Begin at the first line of the data and copy each line through the one containing "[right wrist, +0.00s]", that line included, with no pictures.

• Stored rows:
--- begin ---

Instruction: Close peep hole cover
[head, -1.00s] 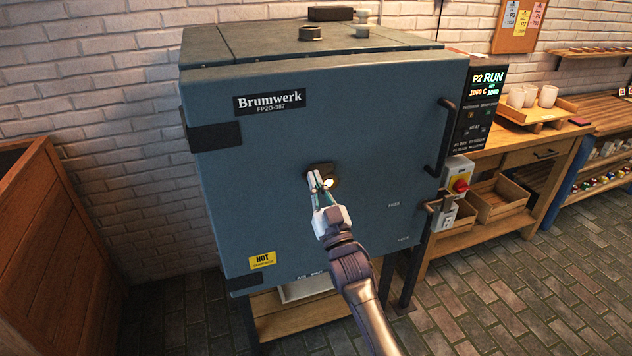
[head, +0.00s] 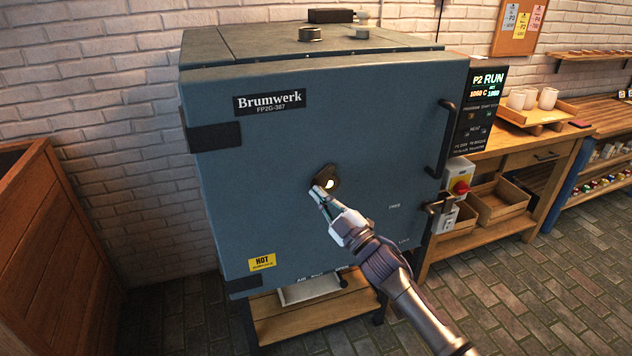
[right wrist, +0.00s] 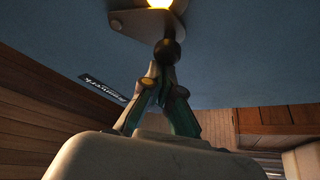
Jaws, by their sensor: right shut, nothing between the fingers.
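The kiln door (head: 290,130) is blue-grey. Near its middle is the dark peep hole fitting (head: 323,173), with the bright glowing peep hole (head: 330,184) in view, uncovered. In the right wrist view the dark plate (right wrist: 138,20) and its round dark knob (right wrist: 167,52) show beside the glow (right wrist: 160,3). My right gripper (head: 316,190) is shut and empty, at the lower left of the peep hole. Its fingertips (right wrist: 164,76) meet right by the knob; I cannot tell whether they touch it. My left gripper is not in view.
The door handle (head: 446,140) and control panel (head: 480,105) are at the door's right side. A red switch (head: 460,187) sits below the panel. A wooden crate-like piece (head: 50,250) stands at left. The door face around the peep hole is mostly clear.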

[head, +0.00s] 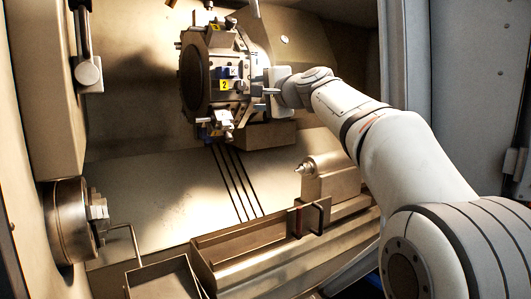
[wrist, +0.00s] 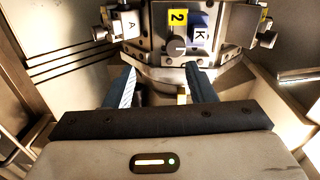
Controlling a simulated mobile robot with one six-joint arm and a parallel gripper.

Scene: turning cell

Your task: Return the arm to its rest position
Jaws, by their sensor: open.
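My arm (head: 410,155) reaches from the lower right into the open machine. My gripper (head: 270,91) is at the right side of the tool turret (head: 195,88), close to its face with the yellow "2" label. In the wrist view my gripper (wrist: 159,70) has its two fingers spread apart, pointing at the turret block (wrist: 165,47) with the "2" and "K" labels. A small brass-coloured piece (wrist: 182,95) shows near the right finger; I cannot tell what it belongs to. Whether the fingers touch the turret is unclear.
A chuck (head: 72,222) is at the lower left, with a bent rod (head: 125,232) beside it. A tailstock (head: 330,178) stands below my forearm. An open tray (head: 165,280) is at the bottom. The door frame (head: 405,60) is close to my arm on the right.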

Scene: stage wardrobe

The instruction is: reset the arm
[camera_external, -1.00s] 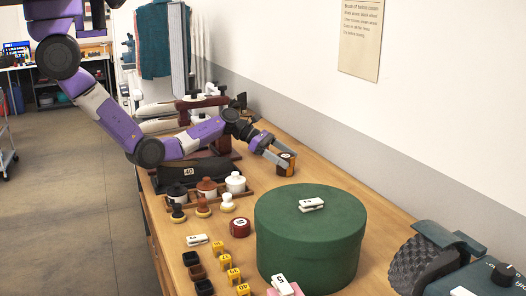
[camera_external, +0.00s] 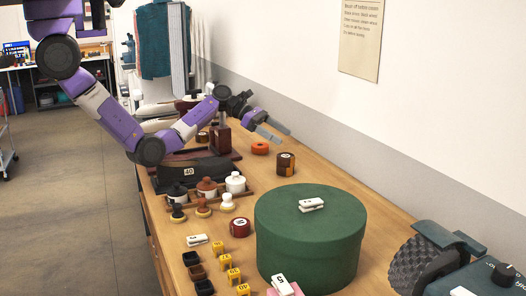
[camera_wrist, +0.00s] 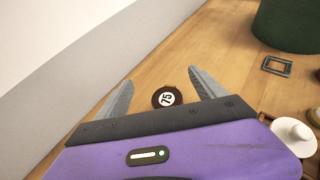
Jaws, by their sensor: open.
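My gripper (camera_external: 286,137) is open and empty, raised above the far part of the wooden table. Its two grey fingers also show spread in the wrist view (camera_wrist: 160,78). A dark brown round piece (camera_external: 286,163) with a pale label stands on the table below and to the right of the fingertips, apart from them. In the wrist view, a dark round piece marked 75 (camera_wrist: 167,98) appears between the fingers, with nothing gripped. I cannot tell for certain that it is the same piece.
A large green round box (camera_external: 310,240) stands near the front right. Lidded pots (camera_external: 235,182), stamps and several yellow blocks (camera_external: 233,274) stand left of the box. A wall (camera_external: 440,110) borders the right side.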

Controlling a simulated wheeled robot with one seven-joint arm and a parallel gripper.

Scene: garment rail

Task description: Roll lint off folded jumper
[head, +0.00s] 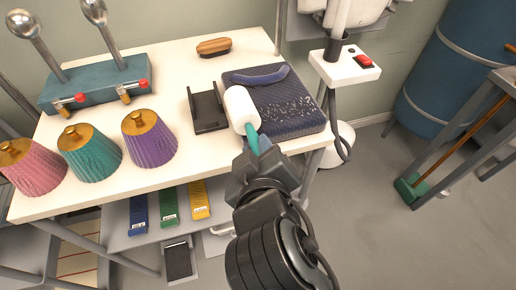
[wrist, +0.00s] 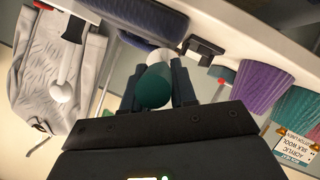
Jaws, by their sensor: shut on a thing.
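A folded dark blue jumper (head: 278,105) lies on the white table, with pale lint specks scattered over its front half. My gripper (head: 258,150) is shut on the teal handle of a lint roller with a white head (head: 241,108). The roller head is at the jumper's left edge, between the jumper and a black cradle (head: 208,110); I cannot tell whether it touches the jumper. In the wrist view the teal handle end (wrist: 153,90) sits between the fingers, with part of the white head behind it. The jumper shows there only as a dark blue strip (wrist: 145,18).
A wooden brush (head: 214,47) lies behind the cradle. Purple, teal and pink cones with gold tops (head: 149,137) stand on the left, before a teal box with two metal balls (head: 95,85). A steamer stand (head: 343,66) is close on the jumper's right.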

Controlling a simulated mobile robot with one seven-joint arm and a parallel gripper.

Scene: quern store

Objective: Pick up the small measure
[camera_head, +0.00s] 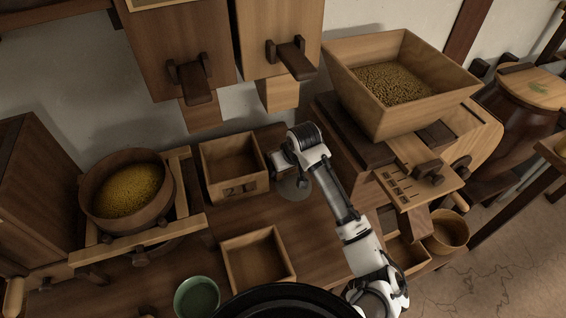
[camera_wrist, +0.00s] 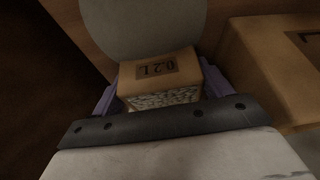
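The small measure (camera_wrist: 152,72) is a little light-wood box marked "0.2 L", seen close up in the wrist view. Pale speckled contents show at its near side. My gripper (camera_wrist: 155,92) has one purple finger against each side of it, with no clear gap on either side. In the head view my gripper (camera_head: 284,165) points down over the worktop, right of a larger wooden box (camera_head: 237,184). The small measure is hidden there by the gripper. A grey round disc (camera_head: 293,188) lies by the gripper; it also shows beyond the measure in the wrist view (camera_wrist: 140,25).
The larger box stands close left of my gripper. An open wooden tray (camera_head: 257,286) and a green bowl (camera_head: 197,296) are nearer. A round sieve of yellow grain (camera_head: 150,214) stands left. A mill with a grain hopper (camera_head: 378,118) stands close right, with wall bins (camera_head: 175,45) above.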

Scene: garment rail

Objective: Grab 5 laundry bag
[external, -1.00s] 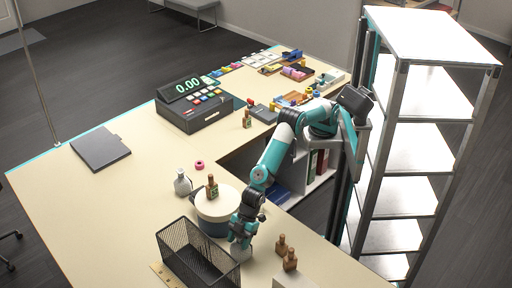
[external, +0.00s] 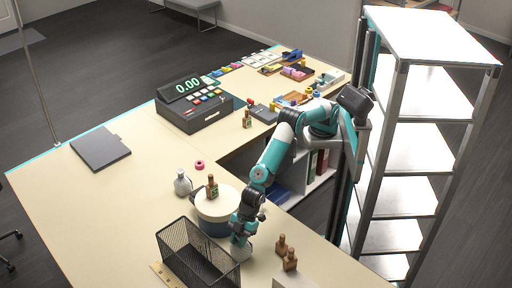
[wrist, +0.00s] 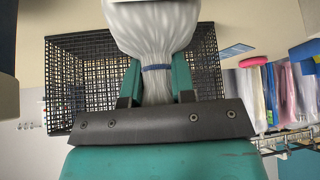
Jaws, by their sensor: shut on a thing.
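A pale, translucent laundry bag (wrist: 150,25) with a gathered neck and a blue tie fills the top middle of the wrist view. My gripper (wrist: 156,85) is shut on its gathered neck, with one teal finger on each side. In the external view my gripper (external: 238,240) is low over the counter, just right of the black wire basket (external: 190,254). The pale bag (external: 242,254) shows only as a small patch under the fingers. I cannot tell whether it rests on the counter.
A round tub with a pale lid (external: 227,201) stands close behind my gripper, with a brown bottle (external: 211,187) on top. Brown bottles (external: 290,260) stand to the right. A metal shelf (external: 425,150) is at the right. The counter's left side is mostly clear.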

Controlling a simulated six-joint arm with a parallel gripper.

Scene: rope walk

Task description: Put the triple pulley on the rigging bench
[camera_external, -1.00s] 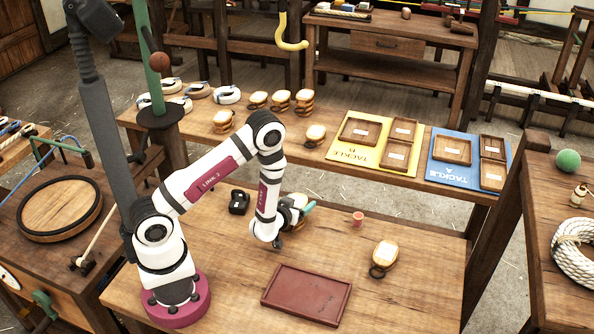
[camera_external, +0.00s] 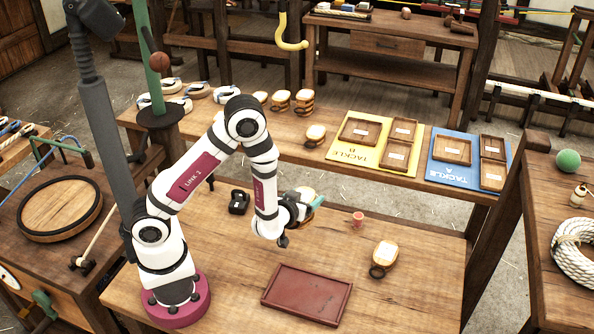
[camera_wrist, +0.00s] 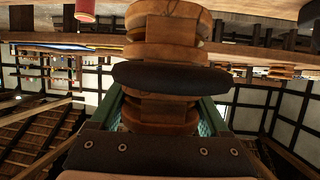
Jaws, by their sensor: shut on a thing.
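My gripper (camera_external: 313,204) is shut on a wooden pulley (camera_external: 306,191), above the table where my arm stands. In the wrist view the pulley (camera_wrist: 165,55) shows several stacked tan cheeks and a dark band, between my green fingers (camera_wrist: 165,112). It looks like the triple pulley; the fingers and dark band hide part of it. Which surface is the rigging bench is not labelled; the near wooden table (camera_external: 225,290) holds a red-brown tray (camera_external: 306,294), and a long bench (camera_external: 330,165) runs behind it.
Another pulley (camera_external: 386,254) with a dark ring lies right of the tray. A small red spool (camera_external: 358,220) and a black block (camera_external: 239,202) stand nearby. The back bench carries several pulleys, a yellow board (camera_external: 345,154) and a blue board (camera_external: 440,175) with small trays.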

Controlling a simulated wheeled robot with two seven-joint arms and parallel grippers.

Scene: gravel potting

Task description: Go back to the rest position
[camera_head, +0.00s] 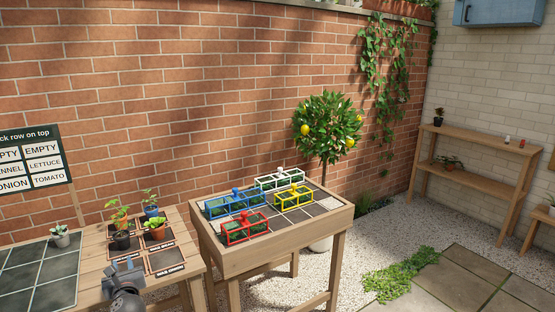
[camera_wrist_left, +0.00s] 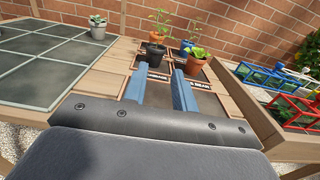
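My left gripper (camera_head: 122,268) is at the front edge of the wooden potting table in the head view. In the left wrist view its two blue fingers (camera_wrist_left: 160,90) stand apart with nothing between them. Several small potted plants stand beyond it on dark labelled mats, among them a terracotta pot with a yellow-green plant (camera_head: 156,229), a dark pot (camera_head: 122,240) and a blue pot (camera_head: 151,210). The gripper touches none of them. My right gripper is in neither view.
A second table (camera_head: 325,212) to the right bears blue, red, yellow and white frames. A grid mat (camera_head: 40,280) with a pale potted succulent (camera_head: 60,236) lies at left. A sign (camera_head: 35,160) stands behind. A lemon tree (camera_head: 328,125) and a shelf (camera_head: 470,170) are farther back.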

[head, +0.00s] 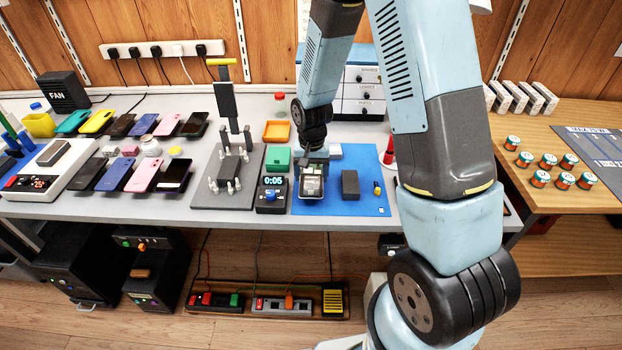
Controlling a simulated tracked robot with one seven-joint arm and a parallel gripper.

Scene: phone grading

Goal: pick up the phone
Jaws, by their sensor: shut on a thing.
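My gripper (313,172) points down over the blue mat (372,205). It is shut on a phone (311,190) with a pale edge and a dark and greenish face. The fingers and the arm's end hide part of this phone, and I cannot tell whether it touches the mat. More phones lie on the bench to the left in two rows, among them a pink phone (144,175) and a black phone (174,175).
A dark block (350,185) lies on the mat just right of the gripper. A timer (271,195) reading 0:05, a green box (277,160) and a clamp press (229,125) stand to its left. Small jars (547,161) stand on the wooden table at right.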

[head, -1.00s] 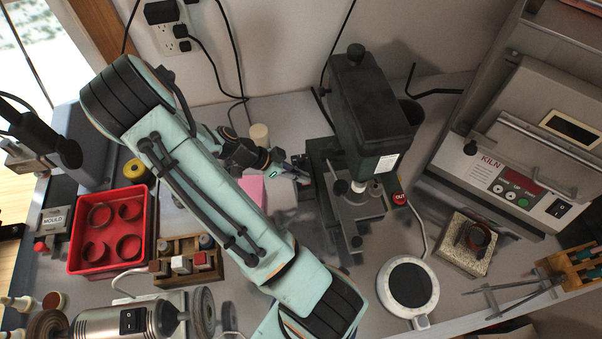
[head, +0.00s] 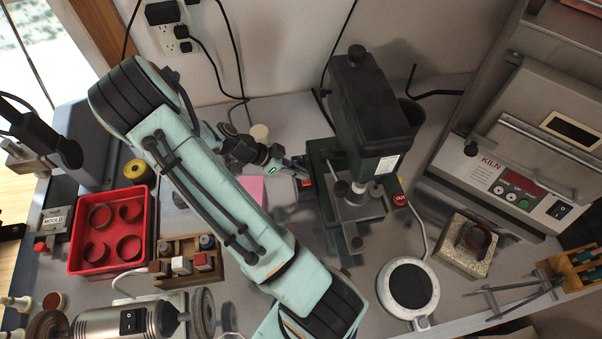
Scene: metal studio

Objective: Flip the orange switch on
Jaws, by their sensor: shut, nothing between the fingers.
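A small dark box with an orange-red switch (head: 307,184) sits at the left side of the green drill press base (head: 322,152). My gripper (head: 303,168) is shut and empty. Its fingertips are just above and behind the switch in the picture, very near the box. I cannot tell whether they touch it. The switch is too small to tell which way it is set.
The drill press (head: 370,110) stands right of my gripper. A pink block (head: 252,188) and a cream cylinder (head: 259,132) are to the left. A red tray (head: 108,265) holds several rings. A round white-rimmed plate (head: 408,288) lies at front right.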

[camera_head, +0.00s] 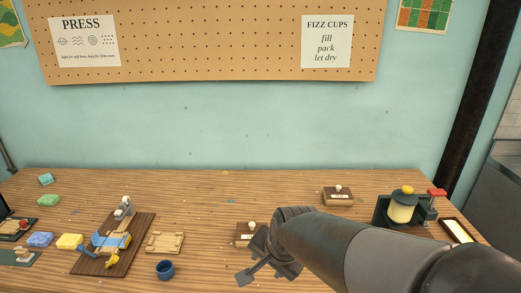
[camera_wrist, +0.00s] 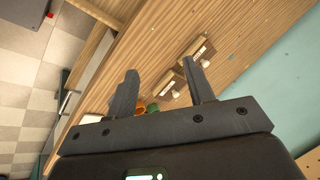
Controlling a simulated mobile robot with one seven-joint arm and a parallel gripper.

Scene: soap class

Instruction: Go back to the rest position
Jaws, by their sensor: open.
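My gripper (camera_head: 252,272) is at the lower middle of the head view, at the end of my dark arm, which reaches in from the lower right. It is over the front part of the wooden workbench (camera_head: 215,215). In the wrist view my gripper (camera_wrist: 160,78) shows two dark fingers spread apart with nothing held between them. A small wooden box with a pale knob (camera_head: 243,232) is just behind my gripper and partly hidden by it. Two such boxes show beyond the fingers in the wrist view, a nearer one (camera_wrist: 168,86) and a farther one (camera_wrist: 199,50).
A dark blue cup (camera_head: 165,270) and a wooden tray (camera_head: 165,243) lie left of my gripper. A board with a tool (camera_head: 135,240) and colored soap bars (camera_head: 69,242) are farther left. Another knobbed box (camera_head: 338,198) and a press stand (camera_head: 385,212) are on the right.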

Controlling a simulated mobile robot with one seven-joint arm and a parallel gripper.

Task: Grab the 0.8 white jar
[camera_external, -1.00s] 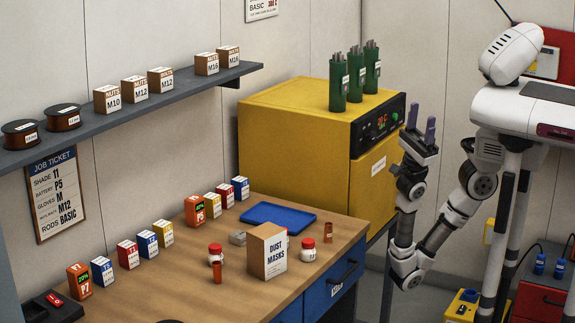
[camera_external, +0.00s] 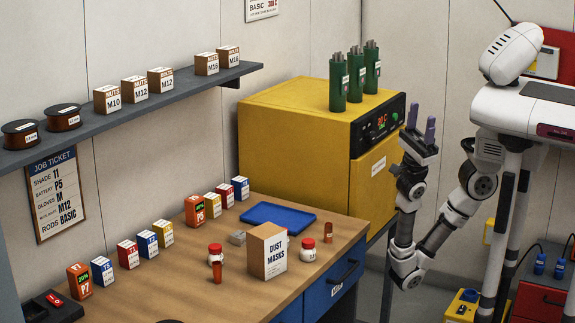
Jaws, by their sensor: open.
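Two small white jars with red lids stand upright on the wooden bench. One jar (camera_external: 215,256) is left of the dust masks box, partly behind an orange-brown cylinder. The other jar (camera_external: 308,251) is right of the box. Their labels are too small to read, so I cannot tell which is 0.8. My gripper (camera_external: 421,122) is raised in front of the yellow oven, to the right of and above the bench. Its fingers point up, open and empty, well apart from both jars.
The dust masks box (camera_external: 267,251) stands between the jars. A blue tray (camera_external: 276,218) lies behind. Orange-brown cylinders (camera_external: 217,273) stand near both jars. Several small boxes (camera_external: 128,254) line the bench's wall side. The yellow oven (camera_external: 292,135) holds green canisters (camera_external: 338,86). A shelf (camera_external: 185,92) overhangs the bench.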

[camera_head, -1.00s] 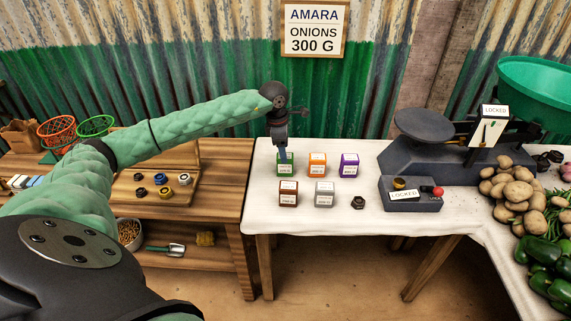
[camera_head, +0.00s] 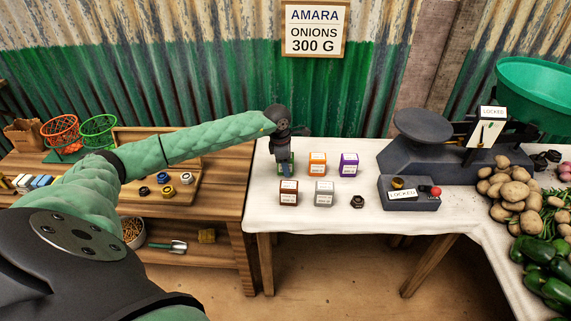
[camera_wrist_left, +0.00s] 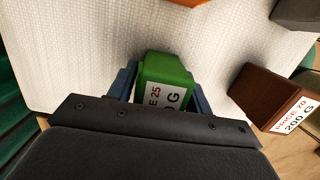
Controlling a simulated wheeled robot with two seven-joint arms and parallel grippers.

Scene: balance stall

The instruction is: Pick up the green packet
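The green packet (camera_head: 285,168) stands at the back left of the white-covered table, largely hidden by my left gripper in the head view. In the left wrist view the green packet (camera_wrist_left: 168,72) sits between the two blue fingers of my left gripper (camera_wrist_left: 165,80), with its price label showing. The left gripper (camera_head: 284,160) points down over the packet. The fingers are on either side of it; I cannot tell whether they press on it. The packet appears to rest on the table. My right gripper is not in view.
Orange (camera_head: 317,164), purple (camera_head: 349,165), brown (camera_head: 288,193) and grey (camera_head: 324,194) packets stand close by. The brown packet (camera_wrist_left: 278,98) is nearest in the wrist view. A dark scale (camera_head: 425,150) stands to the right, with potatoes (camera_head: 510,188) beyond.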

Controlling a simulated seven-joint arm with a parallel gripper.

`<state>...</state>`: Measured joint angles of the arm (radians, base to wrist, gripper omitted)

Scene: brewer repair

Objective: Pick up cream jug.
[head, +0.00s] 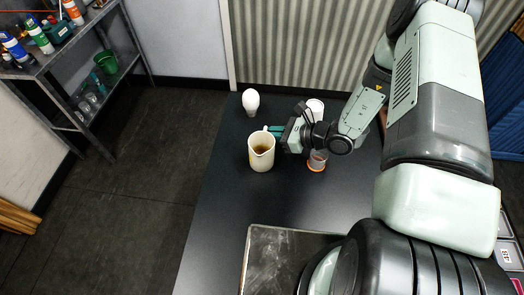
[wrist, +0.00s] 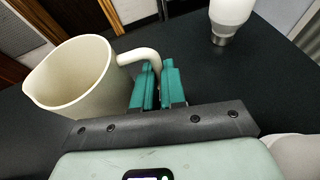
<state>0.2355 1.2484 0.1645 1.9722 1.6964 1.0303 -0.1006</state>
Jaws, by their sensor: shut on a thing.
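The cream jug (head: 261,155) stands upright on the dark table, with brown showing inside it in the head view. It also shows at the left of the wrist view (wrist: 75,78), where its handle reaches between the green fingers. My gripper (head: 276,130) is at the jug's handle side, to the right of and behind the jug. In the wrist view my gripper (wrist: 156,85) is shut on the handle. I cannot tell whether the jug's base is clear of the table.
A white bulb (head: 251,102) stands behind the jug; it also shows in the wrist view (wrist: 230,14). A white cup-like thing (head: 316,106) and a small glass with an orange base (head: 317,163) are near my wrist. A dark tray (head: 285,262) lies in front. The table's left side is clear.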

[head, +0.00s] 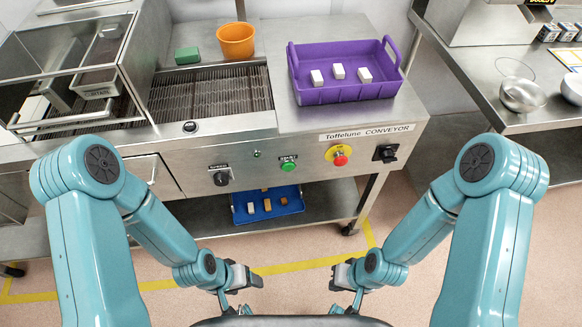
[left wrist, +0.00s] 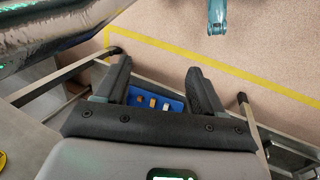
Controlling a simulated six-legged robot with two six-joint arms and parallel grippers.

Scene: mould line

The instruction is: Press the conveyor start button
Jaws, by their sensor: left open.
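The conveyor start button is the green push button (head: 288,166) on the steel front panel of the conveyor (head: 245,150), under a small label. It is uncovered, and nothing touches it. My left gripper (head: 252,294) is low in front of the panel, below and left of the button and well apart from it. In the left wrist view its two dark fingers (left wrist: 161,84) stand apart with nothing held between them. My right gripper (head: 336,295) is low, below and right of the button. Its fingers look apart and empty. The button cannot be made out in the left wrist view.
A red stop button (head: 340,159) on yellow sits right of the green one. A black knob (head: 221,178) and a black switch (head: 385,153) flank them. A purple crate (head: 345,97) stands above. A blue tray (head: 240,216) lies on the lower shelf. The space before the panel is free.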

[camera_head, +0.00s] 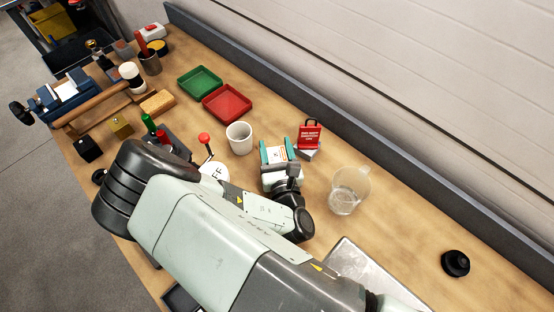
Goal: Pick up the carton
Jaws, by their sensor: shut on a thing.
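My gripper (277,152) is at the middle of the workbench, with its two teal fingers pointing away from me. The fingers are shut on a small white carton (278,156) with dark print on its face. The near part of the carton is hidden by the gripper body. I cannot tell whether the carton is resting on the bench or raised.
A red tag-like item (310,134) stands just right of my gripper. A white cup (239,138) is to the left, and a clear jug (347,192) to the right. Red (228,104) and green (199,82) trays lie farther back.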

--- end ---

• The reply:
Instruction: Close peep hole cover
[head, -1.00s] 
[head, +0.00s] 
[right wrist, +0.00s] 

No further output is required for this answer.